Records
* * * *

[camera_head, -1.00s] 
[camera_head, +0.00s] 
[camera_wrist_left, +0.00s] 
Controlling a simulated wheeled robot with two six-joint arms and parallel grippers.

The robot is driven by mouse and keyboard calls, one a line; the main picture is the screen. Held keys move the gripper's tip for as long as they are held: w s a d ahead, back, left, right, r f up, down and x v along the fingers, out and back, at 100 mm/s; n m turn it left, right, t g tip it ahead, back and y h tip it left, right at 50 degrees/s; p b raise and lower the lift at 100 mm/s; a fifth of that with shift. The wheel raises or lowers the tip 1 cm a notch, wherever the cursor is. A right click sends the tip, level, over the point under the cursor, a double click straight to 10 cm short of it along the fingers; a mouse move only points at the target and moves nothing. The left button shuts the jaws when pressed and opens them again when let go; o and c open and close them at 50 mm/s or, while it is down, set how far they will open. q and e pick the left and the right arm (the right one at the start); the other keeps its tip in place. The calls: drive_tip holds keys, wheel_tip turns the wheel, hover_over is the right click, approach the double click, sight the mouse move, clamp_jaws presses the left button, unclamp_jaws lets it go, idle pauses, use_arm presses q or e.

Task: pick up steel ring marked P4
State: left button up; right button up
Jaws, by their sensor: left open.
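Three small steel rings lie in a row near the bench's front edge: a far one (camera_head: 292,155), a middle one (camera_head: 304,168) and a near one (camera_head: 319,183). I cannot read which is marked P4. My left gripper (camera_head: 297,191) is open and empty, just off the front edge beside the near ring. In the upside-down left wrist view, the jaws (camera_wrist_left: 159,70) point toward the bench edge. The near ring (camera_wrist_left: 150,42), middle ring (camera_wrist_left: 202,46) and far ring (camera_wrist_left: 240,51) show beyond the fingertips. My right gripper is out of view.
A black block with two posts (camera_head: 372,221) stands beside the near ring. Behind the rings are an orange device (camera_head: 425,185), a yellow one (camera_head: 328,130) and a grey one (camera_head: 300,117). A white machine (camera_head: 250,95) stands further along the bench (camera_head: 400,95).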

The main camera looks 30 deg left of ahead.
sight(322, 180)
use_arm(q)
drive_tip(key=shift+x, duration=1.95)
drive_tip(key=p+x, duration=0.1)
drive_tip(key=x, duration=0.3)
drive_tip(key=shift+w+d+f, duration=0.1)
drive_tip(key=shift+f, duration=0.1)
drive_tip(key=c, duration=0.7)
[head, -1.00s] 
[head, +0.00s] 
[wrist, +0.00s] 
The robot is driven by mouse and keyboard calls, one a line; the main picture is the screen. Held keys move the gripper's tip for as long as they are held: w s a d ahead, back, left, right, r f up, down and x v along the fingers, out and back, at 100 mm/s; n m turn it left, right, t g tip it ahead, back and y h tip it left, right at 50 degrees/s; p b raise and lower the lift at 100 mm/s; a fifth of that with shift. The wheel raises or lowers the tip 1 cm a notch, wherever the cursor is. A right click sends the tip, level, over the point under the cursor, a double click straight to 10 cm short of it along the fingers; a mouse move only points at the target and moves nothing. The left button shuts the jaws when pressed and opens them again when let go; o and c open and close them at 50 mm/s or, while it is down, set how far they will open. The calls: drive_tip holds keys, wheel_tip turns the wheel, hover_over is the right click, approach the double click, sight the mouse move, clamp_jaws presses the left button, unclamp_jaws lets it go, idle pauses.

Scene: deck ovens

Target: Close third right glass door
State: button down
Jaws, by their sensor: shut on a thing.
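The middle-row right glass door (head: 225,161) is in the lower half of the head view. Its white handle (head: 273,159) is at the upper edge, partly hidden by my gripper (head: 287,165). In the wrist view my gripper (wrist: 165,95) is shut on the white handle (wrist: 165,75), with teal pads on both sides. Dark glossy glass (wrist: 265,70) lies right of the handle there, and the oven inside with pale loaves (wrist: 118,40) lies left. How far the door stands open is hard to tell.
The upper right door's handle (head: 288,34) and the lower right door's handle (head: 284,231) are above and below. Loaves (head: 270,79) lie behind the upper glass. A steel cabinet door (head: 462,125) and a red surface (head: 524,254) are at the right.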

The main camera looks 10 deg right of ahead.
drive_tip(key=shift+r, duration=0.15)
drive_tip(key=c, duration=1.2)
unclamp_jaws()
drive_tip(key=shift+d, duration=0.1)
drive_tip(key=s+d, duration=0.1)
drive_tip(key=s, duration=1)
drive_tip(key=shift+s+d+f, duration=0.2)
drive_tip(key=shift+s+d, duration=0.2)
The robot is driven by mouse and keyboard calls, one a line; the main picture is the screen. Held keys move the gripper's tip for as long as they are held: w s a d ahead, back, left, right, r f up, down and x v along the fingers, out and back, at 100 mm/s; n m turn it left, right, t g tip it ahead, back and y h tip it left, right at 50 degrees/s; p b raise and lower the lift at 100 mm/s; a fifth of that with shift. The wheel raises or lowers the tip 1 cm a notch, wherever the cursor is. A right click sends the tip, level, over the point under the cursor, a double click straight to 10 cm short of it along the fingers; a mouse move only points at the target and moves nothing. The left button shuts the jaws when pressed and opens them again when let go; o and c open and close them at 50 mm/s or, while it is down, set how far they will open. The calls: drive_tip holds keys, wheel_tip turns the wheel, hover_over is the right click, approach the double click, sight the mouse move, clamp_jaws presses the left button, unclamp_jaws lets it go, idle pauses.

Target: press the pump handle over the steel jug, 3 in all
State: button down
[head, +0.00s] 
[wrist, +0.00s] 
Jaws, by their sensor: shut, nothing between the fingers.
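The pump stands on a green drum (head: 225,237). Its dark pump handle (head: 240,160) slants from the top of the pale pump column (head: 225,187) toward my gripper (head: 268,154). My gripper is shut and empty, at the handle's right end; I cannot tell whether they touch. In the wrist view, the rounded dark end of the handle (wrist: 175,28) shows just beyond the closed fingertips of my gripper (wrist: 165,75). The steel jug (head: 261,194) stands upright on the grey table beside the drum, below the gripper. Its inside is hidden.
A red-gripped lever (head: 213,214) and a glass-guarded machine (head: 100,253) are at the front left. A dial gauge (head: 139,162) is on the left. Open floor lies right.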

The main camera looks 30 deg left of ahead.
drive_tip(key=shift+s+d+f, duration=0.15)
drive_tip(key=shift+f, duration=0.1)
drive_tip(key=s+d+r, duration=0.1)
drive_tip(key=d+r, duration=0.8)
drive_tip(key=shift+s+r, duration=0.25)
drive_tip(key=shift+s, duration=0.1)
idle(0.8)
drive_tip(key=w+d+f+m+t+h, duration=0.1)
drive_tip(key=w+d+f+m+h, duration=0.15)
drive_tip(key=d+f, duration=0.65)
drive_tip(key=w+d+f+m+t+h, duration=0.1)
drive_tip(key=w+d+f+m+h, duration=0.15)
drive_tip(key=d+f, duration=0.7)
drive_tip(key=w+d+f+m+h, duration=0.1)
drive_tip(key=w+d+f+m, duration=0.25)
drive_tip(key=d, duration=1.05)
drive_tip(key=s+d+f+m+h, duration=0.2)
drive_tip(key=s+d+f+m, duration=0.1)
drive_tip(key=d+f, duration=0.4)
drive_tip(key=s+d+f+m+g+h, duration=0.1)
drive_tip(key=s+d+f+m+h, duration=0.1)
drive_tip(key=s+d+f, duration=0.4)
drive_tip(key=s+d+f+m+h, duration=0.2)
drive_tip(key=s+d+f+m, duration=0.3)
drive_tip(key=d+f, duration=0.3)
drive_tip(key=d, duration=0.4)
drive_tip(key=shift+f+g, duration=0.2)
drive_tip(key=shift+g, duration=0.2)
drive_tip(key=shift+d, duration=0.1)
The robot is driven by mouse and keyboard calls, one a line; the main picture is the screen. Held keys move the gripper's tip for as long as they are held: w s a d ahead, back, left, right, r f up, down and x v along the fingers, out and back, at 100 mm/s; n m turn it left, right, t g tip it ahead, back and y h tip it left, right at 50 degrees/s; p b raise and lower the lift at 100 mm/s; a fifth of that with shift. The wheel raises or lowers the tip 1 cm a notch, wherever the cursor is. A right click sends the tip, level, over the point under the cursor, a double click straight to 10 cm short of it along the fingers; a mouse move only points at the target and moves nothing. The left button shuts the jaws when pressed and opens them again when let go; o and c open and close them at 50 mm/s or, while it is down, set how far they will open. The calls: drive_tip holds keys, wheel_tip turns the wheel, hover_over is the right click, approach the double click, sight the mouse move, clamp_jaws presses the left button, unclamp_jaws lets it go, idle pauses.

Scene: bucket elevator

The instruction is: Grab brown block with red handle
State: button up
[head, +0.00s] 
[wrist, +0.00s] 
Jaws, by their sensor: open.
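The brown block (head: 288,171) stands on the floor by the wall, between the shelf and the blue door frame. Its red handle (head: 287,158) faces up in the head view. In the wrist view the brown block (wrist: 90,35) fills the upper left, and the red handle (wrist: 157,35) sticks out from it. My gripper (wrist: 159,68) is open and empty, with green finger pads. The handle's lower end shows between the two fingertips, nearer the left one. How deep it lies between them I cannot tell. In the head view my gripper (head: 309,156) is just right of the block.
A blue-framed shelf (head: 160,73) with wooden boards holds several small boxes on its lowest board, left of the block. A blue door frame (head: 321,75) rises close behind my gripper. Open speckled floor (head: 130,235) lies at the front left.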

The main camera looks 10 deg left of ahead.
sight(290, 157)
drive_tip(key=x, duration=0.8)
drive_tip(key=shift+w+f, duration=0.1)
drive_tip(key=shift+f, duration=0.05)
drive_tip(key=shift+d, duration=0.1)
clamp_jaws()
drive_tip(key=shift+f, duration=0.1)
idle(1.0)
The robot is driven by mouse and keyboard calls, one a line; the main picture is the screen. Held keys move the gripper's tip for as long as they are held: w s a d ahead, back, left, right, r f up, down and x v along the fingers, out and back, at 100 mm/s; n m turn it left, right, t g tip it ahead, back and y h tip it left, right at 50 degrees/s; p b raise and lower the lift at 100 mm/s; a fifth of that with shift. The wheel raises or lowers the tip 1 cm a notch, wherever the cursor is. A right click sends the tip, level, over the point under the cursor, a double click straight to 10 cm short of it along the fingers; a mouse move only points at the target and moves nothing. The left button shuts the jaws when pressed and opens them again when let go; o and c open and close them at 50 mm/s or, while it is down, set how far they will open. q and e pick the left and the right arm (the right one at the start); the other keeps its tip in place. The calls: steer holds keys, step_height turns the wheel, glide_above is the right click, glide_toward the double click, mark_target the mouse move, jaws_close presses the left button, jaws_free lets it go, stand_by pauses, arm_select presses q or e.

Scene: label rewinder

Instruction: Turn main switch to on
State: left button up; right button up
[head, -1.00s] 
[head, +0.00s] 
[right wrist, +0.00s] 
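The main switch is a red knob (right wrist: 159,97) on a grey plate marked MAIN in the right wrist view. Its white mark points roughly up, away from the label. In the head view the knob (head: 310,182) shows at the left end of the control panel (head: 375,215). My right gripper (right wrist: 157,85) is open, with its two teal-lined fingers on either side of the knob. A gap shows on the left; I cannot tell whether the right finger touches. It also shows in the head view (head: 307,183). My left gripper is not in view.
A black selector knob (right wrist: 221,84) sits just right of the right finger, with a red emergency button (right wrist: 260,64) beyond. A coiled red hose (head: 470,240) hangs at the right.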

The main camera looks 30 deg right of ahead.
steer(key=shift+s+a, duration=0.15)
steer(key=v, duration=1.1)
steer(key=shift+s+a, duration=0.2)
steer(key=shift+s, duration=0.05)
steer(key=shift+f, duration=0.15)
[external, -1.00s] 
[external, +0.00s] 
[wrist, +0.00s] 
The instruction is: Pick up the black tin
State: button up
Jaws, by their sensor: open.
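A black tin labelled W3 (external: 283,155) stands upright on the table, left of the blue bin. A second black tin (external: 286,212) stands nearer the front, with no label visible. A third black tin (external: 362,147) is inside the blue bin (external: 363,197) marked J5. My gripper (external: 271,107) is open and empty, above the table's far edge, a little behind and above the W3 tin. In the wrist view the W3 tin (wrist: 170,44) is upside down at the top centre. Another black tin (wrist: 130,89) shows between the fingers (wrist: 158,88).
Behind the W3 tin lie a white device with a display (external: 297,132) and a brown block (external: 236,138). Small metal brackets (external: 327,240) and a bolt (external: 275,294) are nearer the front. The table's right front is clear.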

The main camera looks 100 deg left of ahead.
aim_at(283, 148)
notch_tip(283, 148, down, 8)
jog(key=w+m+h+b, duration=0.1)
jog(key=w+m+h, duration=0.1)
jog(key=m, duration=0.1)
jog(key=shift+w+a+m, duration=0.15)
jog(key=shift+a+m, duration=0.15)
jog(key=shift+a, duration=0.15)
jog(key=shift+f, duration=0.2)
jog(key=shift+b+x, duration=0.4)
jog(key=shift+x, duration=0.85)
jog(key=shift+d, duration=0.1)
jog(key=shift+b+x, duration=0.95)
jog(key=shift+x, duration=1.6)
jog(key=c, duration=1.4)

* * * *

INSTRUCTION → Pull out all lines from the entries above that include the word "Scene".

WRITTEN REPLY →
Scene: deck ovens
Scene: bucket elevator
Scene: label rewinder

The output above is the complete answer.